I was flipping through my Senior yearbook today, because someone from my highschool that is LDS and two years younger than me, added me as a friend. She doesn't have her maiden name, but she looked slightly familiar and I figure if she was LDS and went to my high school I would have had to have known her at some point.
I turned to my yearbook to find a picture of her, and was someone astonished when I saw the name Carla Silva assigned to a boy and Jose Rodriguez assigned to a white kid. After my amusement subsided, I thought about how cool it would be to work on a yearbook in the electronic era. There is probably some kind of software online where all they have to do is point and click. I am sure it has spell-check, which would have seriously helped the yearbook staff at my school.
But as I sat there thinking in wonder at how much has changed over the past (ahem) 19 years, I also was a bit nostalgic for how things used to be done. True, it took a lot more time to do major projects like this, however, time-saving is sort of mythical in this day and age. I would like to go back in time and ask a 36 year old mom (when I was 18) if she was really busy. My guess is that she would have said yes, and then we would discuss what busy meant to her.
She wouldn't have needed any time on the computer, because personal computers were pretty rare in 1990. No one I knew had one unless it was a Commodore 64. There was no email, no texting, no instant messenger. We wrote notes to our friends. In fact, Dawn Onusko and I just had a notebook that we passed back and forth to each other. Because there weren't computers, people didn't waste time playing computer games. There wasn't playstation, wii (though that would have been cool), x-box, hand-held game cubes, etc. A lucky few had Atari at some point in their life.

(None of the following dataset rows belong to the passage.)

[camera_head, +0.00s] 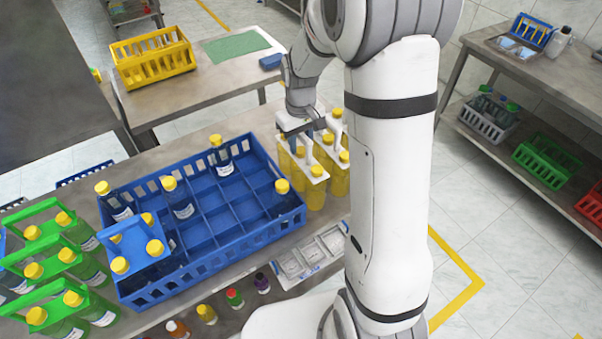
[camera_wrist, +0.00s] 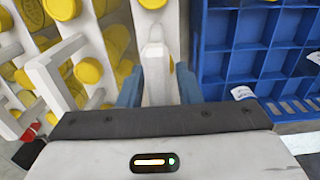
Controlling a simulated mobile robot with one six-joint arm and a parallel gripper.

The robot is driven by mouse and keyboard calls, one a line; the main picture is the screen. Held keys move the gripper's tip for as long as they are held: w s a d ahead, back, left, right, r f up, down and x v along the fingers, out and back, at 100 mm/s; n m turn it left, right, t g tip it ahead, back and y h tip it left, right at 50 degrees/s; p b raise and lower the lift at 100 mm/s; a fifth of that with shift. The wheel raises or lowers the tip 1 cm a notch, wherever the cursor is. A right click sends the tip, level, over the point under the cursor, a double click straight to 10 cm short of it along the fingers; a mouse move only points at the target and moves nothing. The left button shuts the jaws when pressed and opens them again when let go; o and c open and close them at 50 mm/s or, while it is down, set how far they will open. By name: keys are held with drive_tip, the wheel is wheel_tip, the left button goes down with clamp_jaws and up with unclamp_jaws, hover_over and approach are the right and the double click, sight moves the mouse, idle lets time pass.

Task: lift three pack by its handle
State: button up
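White carriers with yellow-capped yellow bottles stand on the table right of the blue crate. The nearest three pack (camera_head: 314,168) shows in the head view, partly hidden by my wrist. My gripper (camera_head: 308,134) is down at the top of these packs. In the wrist view, the white handle (camera_wrist: 155,72) stands between the two blue fingers of my gripper (camera_wrist: 159,88). The left finger lies close against the handle, and a thin gap seems to show on the right. Whether the fingers press on it cannot be told.
The blue crate (camera_head: 243,232) with several dark bottles and a blue carrier (camera_head: 132,243) stands left of the packs. Green carriers (camera_head: 62,255) stand at the far left. A tray of small parts (camera_head: 310,258) lies in front. A yellow crate (camera_head: 153,60) is on the table behind.

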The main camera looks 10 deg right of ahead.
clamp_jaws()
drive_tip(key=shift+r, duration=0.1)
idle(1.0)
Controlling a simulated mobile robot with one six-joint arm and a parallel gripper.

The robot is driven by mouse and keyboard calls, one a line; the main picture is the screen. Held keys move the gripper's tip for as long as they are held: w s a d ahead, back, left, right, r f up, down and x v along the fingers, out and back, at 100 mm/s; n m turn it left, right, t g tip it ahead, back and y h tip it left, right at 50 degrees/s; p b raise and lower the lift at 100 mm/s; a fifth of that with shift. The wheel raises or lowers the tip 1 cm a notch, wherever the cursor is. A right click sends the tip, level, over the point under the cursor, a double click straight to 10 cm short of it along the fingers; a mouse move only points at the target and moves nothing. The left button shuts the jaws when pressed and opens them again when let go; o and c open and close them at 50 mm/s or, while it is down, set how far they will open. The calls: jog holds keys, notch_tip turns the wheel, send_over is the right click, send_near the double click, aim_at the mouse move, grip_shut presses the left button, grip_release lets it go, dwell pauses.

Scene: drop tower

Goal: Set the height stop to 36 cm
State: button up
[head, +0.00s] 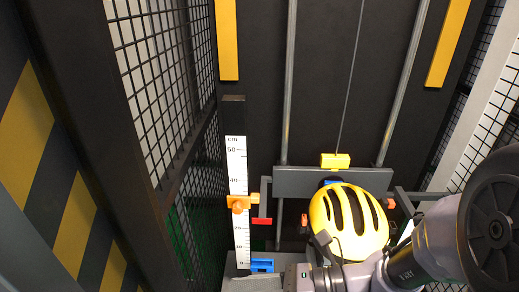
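The height stop (241,203) is an orange slider with a round knob, clamped on the white upright scale (237,160). It sits below the 40 mark and covers part of the scale, so its exact reading is too small to tell. The 50 mark is higher up and the 0 end is near the bottom. My gripper (277,284) is low at the bottom edge, below and to the right of the stop and apart from it. Its fingers are small and partly cut off, so their opening is unclear.
A yellow helmet (348,222) hangs under the grey carriage (300,181) between two vertical rails. A blue part (262,265) sits near the scale's foot. Wire mesh (160,75) walls the left side.

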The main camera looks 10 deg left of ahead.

So what did we do? Well, I spent a lot of time on the phone with friends. I wrote my sister a lot of letters that were sent off to Utah. I read more books. I watched a lot of movies. Back then we didn't have dvd, of course, so you had to spend some time rewinding the movie. In fact, growing up we didn't have cable except over the summer at my dad's house where we watched Martha Quinn on Mtv. That was back when they showed videos. We didn't have cd's, we just had tapes. I spent a lot of time taping songs off the radio. An awesome invention was the two tape deck ghetto blaster. Did you know that was what those big portable tape players were called? Like the one used in "Say Anything". They might still be called that, but I haven't heard that term since about 1992.
For all of our time-saving devices, people are too busy now. Sometimes I miss the 80's.
2 comments:
Wait, wait, wait, wait, wait. We had a Pong video game in 1979 and wasted ga-jillions of hours on it. The Atari 2600 system sold millions of consoles right about 1980. We had a Commodore 64 in 1986. (I wrote a program that made a ball bounce across the screen. Fascinating.) And, yes, we passed a lot of notes back and forth. I taped a lot of music off the radio, and the WORST was when you would wait for hours for the right song to come on, you taped ALMOST all of it, and then the stupid DJ could talk over the last 15 seconds of the music. Argh! I made tapes and gave them to friends with my own little fake copyright logo on them. I called my operation "Private Pirate Productions."
I totally had the big old notebook to pass back and forth between my best friend and I in junior high. And, for the record, I still use the word "ghetto blaster". It's just a cool word that didn't make sense to me even back then. I don't think it's probably a very PC word! Talk about stereo-typing (no, that's not a pun! OK, I guess it is!)